What you should do:
Go through the data below and copy it exactly, skipping every picture.

◇ ◇ ◇ ◇

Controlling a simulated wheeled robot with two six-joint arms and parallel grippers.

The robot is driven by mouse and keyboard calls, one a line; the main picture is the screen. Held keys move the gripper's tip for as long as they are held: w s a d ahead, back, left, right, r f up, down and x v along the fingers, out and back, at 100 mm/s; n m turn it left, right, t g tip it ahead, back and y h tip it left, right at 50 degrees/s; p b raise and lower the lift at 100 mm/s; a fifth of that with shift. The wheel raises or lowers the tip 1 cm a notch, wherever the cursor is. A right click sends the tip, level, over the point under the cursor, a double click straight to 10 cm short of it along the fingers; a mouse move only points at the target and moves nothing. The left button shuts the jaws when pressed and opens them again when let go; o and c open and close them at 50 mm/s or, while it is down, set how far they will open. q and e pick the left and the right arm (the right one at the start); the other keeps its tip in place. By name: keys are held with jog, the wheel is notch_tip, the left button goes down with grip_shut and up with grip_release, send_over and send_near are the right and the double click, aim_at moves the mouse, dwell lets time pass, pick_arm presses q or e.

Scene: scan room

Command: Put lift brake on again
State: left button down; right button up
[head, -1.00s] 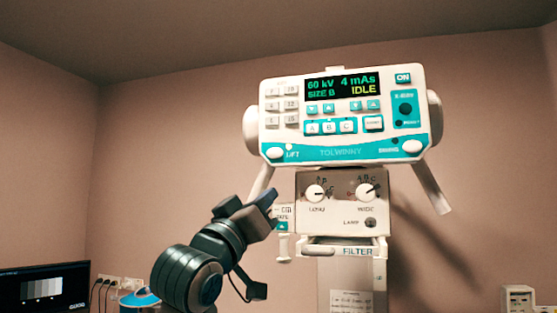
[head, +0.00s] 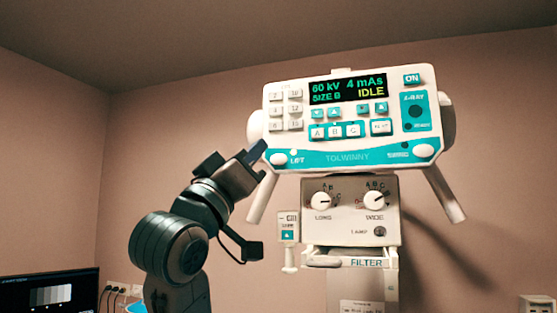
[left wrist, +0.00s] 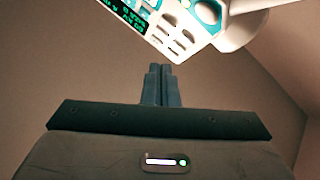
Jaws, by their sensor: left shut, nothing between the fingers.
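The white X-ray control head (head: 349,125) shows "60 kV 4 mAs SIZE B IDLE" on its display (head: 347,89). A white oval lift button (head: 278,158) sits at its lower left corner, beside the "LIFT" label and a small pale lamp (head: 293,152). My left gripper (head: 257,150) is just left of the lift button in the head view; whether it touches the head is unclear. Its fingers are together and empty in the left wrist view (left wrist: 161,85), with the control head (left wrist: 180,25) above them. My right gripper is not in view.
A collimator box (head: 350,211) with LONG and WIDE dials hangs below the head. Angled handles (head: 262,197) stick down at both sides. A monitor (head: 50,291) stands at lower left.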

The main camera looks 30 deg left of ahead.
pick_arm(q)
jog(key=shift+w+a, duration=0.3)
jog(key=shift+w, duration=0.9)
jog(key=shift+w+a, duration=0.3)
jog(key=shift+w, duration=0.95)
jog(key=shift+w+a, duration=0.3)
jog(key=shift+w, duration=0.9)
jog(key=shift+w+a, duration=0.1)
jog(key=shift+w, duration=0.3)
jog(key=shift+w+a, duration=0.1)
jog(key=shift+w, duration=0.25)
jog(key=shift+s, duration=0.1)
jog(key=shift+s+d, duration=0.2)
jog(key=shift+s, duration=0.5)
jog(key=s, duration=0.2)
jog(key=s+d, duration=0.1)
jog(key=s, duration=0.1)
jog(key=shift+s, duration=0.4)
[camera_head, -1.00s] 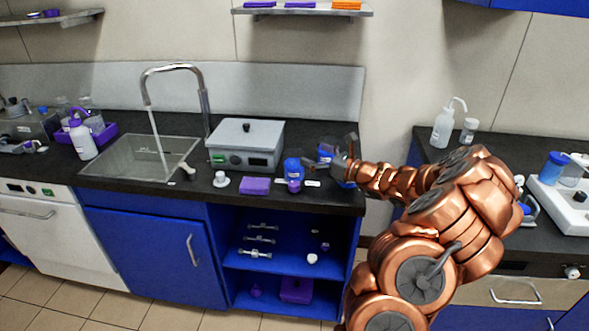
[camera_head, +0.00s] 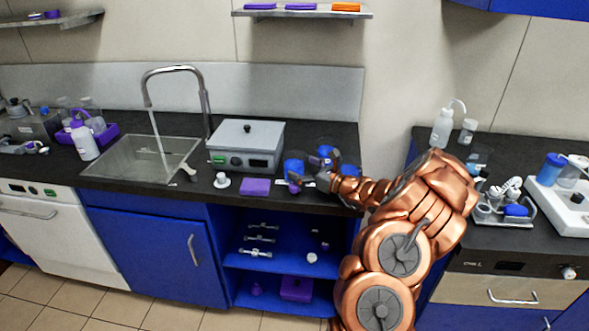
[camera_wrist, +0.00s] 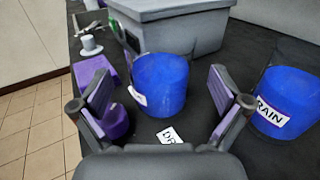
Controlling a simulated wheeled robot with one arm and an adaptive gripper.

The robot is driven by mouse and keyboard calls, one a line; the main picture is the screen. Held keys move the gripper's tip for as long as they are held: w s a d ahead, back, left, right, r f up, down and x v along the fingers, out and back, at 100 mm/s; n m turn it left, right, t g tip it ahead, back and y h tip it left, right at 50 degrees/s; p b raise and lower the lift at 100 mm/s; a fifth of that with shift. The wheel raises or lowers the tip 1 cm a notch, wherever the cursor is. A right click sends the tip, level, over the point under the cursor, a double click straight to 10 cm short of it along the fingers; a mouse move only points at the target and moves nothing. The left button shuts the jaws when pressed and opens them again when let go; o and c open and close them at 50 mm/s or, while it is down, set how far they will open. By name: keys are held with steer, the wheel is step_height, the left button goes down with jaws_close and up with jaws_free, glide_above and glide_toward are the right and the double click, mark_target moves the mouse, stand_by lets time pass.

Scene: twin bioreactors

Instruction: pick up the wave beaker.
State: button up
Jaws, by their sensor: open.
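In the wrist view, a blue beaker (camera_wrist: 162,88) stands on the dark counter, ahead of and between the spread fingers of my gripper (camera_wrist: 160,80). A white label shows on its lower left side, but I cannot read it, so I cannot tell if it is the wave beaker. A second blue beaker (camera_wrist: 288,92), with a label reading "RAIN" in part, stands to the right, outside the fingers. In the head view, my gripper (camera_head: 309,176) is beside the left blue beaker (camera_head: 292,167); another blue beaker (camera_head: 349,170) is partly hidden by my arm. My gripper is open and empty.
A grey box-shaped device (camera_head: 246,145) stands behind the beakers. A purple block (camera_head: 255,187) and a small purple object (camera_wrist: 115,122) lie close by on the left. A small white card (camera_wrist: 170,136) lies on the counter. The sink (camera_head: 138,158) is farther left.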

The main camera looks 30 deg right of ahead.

◇ ◇ ◇ ◇

Finished exercise:
Controlling a simulated wheeled robot with two six-joint arms and parallel grippers.

The robot is driven by mouse and keyboard calls, one a line; the main picture is the screen. Held keys move the gripper's tip for as long as they are held: w s a d ahead, back, left, right, r f up, down and x v along the fingers, out and back, at 100 mm/s; n m turn it left, right, t g tip it ahead, back and y h tip it left, right at 50 degrees/s; p b raise and lower the lift at 100 mm/s; a fifth of that with shift. The wheel raises or lowers the tip 1 cm a notch, wherever the cursor is. A right click sends the tip, level, over the point under the cursor, a double click straight to 10 cm short of it along the fingers; a mouse move only points at the target and moves nothing. The left button shuts the jaws when pressed and opens them again when let go; o and c open and close them at 50 mm/s or, while it is down, set how far they will open. q and e pick the left and the right arm (the right one at the start); the other keeps its tip in place. By name: keys are held with jog, the wheel is notch_tip, the left button goes down with grip_shut and up with grip_release, send_over and send_near are the right and the double click, aim_at moves the mouse, dwell lets time pass, pick_arm presses q or e.

Scene: scan room

Command: Put lift brake on again
State: left button down; right button up
[head, -1.00s] 
[head, +0.00s] 
[left wrist, +0.00s] 
Jaws, by their sensor: left shut, nothing between the fingers.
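The white X-ray control head (head: 349,125) shows "60 kV 4 mAs SIZE B IDLE" on its display (head: 347,89). A white oval lift button (head: 278,158) sits at its lower left corner, beside the "LIFT" label and a small pale lamp (head: 293,152). My left gripper (head: 257,150) is just left of the lift button in the head view; whether it touches the head is unclear. Its fingers are together and empty in the left wrist view (left wrist: 161,85), with the control head (left wrist: 180,25) above them. My right gripper is not in view.
A collimator box (head: 350,211) with LONG and WIDE dials hangs below the head. Angled handles (head: 262,197) stick down at both sides. A monitor (head: 50,291) stands at lower left.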

The main camera looks 30 deg left of ahead.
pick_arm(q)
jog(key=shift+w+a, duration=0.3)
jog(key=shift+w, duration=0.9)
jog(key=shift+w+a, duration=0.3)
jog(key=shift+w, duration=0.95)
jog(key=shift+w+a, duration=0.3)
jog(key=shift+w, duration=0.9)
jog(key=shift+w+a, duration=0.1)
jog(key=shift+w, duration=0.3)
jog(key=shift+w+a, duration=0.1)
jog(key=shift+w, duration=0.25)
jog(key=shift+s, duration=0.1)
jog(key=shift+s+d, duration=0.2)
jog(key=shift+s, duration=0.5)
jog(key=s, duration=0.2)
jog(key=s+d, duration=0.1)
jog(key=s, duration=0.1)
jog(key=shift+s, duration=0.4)
[camera_head, -1.00s] 
[camera_head, +0.00s] 
[camera_wrist, +0.00s] 
Controlling a simulated wheeled robot with one arm and an adaptive gripper.

The robot is driven by mouse and keyboard calls, one a line; the main picture is the screen. Held keys move the gripper's tip for as long as they are held: w s a d ahead, back, left, right, r f up, down and x v along the fingers, out and back, at 100 mm/s; n m turn it left, right, t g tip it ahead, back and y h tip it left, right at 50 degrees/s; p b raise and lower the lift at 100 mm/s; a fifth of that with shift. The wheel raises or lowers the tip 1 cm a notch, wherever the cursor is. A right click sends the tip, level, over the point under the cursor, a double click straight to 10 cm short of it along the fingers; a mouse move only points at the target and moves nothing. The left button shuts the jaws when pressed and opens them again when let go; o and c open and close them at 50 mm/s or, while it is down, set how far they will open. By name: keys are held with steer, the wheel is step_height, the left button goes down with jaws_close and up with jaws_free, glide_above and glide_toward are the right and the double click, mark_target moves the mouse, stand_by lets time pass.

Scene: twin bioreactors

Instruction: pick up the wave beaker.
State: button up
Jaws, by their sensor: open.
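In the wrist view, a blue beaker (camera_wrist: 162,88) stands on the dark counter, ahead of and between the spread fingers of my gripper (camera_wrist: 160,80). A white label shows on its lower left side, but I cannot read it, so I cannot tell if it is the wave beaker. A second blue beaker (camera_wrist: 288,92), with a label reading "RAIN" in part, stands to the right, outside the fingers. In the head view, my gripper (camera_head: 309,176) is beside the left blue beaker (camera_head: 292,167); another blue beaker (camera_head: 349,170) is partly hidden by my arm. My gripper is open and empty.
A grey box-shaped device (camera_head: 246,145) stands behind the beakers. A purple block (camera_head: 255,187) and a small purple object (camera_wrist: 115,122) lie close by on the left. A small white card (camera_wrist: 170,136) lies on the counter. The sink (camera_head: 138,158) is farther left.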

The main camera looks 30 deg right of ahead.

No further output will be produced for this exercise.